# Objective
Scan the data. Collect each line that contains the word "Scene".

Robot episode rows:
================

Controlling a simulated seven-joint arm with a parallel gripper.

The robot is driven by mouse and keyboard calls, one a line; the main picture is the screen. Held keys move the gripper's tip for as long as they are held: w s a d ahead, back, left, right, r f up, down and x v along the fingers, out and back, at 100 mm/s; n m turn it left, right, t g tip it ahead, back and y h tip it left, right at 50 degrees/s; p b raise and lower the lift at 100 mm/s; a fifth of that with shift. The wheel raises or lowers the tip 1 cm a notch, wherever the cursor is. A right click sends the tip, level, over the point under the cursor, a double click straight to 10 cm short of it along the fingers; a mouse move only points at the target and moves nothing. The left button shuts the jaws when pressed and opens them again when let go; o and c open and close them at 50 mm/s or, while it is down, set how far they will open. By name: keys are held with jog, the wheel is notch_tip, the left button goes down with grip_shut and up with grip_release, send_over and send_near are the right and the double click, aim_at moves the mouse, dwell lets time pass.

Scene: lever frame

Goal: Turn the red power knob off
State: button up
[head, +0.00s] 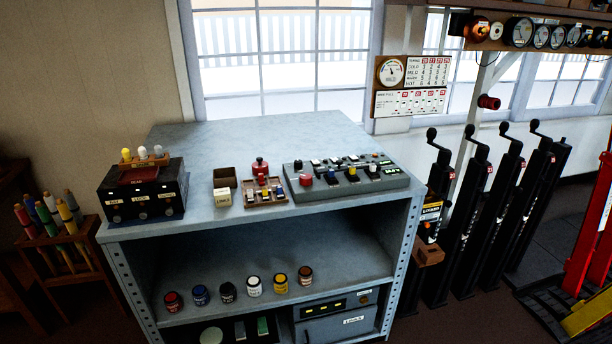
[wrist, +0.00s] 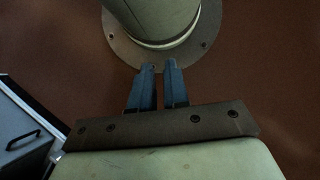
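A grey control console (head: 345,178) sits on the right part of the grey shelf top in the head view. A round red knob (head: 306,180) stands on its front left; its label and pointer are too small to read. Another red, knob-like piece (head: 260,166) stands just left of the console. My gripper (wrist: 158,70) shows only in the wrist view, with its two blue-grey fingers a little apart and nothing between them. It is over the brown floor beside my own base, away from the console.
The shelf top also holds a black box (head: 143,192), a small cream block (head: 222,197) and a wooden tray (head: 266,201) of small parts. Small paint jars (head: 228,291) line the shelf below. Tall black levers (head: 480,205) stand to the right. The back of the top is clear.

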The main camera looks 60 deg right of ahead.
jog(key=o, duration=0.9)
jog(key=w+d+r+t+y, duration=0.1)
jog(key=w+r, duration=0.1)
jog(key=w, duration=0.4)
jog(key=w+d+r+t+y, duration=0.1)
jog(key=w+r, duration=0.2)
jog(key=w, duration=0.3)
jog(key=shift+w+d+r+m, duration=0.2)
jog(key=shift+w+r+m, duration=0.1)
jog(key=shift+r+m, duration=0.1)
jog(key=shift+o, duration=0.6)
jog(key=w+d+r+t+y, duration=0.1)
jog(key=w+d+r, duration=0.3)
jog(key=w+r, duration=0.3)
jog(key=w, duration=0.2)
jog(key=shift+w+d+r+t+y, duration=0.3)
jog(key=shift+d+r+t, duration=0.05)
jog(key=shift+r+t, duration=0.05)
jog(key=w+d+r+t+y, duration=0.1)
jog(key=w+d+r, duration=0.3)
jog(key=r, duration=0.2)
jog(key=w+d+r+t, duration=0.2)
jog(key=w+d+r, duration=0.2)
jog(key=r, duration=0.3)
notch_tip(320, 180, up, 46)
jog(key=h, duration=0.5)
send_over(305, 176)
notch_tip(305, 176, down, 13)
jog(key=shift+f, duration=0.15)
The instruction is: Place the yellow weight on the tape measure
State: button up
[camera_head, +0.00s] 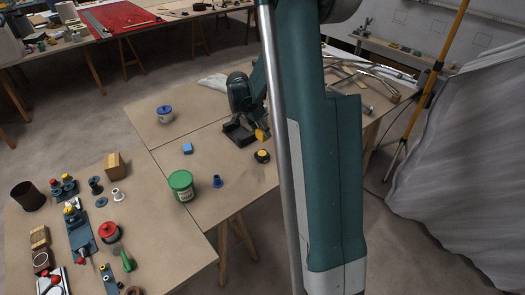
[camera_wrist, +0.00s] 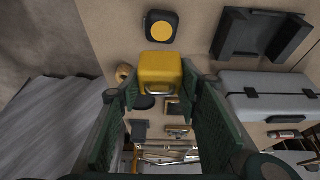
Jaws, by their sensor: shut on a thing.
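The yellow weight (camera_wrist: 160,70) is a rounded block between the fingertips of my gripper (camera_wrist: 160,88) in the wrist view. My gripper is shut on it. In the head view the weight (camera_head: 263,135) shows at the end of my gripper (camera_head: 259,124), partly hidden by my arm. The tape measure (camera_head: 262,156) is black with a yellow round face and lies on the table just in front of the weight. In the wrist view the tape measure (camera_wrist: 161,29) is beyond the weight, apart from it in the picture. The height of the weight above the table is hard to tell.
A black tray (camera_wrist: 262,38) lies beside the tape measure, with a grey case (camera_wrist: 265,105) nearby. In the head view a blue block (camera_head: 187,148), a green tub (camera_head: 181,185) and a small blue piece (camera_head: 217,181) stand to the left. The table's front edge is close.

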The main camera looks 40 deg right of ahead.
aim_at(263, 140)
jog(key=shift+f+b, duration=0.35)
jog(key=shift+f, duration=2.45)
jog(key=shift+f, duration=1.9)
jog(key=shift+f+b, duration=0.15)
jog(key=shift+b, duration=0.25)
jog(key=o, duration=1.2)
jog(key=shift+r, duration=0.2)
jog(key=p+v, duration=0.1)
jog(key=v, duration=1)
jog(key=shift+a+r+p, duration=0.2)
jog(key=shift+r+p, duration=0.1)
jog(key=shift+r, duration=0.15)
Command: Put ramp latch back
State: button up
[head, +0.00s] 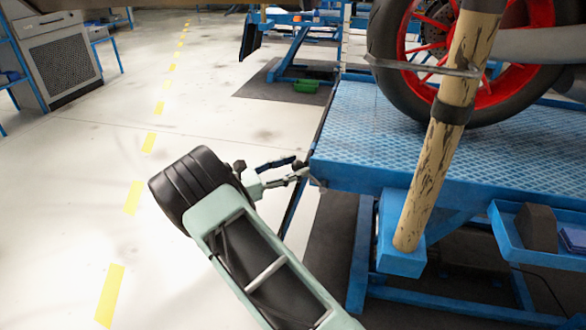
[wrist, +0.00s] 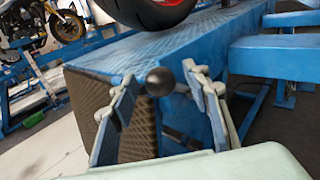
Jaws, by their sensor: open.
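A dark round knob (wrist: 160,81), which looks like the ramp latch's handle, shows in the wrist view at the end of the blue lift table. My gripper (wrist: 157,86) is open, with one finger on each side of the knob in the picture. Gaps show between the knob and both fingers; I cannot tell how far in front of them it lies. In the head view my gripper (head: 298,172) is at the near left corner of the lift table (head: 350,178). I cannot make out the knob there. A dark ribbed panel (wrist: 138,135), perhaps the ramp, hangs below the table end.
A motorcycle wheel with red spokes (head: 482,88) stands on the table. A worn wooden-looking post (head: 436,170) rises at the table's front edge. A blue side tray (head: 512,245) is at the right. The pale floor (head: 75,190) at the left is clear.

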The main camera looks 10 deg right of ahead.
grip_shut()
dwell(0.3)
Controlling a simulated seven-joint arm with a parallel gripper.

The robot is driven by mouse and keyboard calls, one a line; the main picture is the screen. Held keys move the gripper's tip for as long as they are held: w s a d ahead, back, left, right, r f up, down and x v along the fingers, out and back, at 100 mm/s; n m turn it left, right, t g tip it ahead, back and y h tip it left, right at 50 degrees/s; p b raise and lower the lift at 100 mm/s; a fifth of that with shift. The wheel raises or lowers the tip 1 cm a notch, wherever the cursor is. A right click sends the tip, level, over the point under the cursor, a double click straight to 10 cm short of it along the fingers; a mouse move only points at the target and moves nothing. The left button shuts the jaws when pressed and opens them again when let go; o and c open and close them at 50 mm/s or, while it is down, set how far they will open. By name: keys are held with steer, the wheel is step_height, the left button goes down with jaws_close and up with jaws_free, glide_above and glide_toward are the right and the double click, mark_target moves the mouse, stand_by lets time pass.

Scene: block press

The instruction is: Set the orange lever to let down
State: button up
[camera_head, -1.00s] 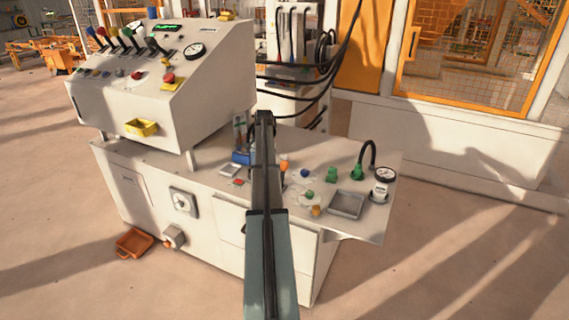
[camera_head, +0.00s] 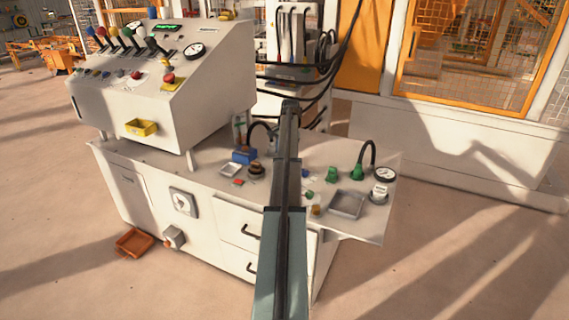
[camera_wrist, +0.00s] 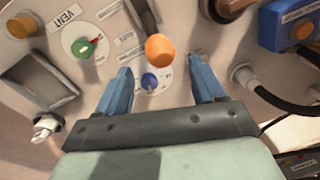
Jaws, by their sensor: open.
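The orange lever (camera_wrist: 160,48) shows in the wrist view as a round orange knob on a dark shaft that runs up to the picture's top edge. My gripper (camera_wrist: 162,68) is open, with one blue finger on each side. The orange knob lies just beyond the fingertips, roughly midway between them, and I see no contact. A small blue knob (camera_wrist: 150,82) on the panel shows between the fingers. In the head view my arm reaches over the bench, with its end (camera_head: 290,106) at the back, and hides the lever. The lever's exact setting is hard to tell.
In the wrist view, a green knob (camera_wrist: 83,47) and a grey tray (camera_wrist: 38,85) lie left; a blue box with an orange button (camera_wrist: 303,31) and a black cable lie right. In the head view, a sloped console (camera_head: 180,92) stands left of my arm.

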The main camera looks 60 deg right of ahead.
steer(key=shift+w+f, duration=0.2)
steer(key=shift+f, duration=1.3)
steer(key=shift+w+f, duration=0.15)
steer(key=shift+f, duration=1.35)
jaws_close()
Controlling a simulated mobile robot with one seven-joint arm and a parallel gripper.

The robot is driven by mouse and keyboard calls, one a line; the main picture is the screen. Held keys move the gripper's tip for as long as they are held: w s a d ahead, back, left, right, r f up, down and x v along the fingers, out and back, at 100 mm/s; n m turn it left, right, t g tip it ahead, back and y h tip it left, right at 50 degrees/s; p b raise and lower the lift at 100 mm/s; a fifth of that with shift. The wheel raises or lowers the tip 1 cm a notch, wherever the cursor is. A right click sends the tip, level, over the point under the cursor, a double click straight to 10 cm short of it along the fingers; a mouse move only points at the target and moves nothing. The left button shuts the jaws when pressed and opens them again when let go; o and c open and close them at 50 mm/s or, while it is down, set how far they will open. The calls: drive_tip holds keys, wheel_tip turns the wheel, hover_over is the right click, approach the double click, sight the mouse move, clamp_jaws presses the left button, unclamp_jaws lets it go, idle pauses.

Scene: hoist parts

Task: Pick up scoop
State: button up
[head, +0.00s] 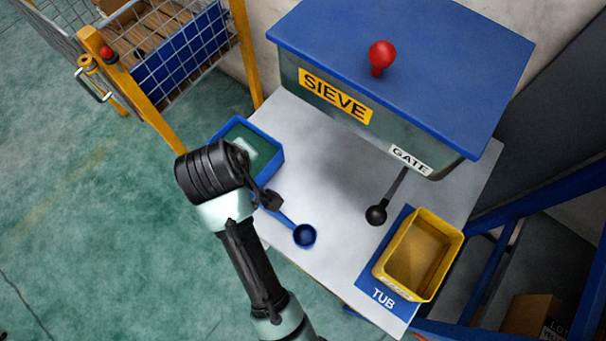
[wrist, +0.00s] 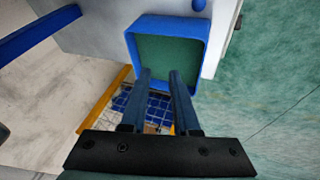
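The blue scoop shows in the head view, its round bowl (head: 304,236) near the front edge of the white table and its handle running up and left towards my gripper. My gripper (head: 268,200) is beside the blue tray and close to the handle's end; whether they touch I cannot tell. In the wrist view my gripper's two fingers (wrist: 162,74) are apart with nothing between them, their tips over the near rim of the tray. A small blue shape at the top edge of the wrist view may be part of the scoop.
A blue tray with a green inside (head: 276,168) stands on the table (head: 335,185); it also shows in the wrist view (wrist: 201,62). The sieve box (head: 400,60) has a red knob and a black-knobbed gate lever (head: 376,214). A yellow tub (head: 452,252) sits at right. A mesh cage (head: 185,60) stands at left.

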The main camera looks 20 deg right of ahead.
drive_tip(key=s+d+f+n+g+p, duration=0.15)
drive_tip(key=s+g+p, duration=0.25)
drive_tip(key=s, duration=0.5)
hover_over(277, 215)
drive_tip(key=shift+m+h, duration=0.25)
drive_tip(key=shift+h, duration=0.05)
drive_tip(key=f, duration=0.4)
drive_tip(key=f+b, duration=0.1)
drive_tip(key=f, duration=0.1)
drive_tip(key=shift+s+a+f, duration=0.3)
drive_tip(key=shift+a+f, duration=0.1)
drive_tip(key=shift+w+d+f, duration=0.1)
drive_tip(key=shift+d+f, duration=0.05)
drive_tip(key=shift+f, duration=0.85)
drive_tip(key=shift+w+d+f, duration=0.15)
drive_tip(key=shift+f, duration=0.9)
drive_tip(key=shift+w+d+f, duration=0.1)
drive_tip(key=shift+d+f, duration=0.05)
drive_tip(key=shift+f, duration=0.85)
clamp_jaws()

================

# Written answer
Scene: lever frame
Scene: block press
Scene: hoist parts

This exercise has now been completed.